>> BEGIN PROVIDED MATERIAL

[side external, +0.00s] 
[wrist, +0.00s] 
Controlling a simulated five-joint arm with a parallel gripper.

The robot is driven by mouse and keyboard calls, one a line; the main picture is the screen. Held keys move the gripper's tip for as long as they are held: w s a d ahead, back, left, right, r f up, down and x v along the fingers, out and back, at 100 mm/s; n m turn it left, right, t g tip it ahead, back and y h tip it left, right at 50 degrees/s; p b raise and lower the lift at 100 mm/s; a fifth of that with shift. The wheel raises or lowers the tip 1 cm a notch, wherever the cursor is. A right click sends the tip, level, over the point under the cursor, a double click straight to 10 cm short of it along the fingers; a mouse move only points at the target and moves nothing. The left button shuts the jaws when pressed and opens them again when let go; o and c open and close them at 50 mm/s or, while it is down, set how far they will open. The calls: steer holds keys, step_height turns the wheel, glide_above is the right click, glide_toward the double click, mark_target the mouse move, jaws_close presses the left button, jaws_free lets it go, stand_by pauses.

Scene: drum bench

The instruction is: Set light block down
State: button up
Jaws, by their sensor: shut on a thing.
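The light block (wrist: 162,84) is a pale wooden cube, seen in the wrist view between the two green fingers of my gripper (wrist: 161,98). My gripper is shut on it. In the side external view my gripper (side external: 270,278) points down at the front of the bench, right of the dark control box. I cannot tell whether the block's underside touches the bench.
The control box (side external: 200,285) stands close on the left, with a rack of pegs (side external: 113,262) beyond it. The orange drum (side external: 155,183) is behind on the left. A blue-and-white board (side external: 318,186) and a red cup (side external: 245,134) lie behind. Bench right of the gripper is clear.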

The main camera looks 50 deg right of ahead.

>> END PROVIDED MATERIAL

• **EXERCISE DIRECTIONS**
Reproduce word for word the material above, beginning with the line that contains "[wrist, +0.00s]" and ending with the line that contains "State: button up".

• **COMPLETE ANSWER**
[wrist, +0.00s] 
Controlling a simulated five-joint arm with a parallel gripper.

The robot is driven by mouse and keyboard calls, one a line; the main picture is the screen. Held keys move the gripper's tip for as long as they are held: w s a d ahead, back, left, right, r f up, down and x v along the fingers, out and back, at 100 mm/s; n m turn it left, right, t g tip it ahead, back and y h tip it left, right at 50 degrees/s; p b raise and lower the lift at 100 mm/s; a fifth of that with shift. The wheel raises or lowers the tip 1 cm a notch, wherever the cursor is. A right click sends the tip, level, over the point under the cursor, a double click straight to 10 cm short of it along the fingers; a mouse move only points at the target and moves nothing. The left button shuts the jaws when pressed and opens them again when let go; o and c open and close them at 50 mm/s or, while it is down, set how far they will open. The calls: steer holds keys, step_height turns the wheel, glide_above is the right click, glide_toward the double click, mark_target the mouse move, jaws_close presses the left button, jaws_free lets it go, stand_by pauses.

Scene: drum bench

The instruction is: Set light block down
State: button up

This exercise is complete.